All lines in which the word "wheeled" occurs are to be extracted.

Raw records:
====

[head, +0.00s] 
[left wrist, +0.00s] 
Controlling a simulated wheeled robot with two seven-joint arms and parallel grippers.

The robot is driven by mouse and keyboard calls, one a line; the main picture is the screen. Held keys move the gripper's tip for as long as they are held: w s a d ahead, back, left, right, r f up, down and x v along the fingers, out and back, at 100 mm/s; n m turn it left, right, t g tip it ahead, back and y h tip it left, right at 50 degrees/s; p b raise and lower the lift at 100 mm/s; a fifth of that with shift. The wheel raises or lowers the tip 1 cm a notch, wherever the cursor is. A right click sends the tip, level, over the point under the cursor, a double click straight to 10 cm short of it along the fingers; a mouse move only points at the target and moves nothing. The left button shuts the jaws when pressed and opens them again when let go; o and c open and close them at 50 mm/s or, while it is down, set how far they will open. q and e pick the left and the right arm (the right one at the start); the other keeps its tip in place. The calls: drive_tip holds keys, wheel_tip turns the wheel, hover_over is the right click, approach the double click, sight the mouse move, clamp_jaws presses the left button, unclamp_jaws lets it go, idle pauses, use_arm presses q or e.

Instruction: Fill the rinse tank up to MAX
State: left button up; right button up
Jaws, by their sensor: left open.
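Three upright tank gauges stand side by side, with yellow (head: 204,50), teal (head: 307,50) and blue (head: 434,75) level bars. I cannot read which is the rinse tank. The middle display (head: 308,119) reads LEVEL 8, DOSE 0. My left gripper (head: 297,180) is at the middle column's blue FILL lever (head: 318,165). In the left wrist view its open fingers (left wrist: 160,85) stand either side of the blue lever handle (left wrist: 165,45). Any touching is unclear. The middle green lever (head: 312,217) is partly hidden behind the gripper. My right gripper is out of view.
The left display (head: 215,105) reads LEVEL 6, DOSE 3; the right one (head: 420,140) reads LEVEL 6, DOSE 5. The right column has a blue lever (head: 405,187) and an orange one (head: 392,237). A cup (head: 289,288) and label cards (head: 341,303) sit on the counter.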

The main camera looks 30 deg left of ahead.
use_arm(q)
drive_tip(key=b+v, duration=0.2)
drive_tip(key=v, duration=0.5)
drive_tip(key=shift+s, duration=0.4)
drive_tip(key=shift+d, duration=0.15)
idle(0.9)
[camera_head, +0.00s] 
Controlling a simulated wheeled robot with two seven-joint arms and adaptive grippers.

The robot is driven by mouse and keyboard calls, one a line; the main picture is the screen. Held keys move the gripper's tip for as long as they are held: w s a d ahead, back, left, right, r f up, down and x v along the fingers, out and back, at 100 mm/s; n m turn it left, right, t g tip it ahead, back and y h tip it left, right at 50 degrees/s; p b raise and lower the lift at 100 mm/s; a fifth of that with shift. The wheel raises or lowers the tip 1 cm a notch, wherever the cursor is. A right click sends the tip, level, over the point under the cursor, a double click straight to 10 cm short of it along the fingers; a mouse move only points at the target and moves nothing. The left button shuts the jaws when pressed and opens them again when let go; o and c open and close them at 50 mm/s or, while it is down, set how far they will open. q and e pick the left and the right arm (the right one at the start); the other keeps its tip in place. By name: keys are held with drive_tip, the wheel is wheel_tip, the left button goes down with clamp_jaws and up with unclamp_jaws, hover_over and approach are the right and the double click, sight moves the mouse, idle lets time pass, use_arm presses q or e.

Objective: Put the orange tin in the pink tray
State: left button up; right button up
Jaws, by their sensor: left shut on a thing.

====

Complete output:
Controlling a simulated wheeled robot with two seven-joint arms and parallel grippers.
Controlling a simulated wheeled robot with two seven-joint arms and adaptive grippers.

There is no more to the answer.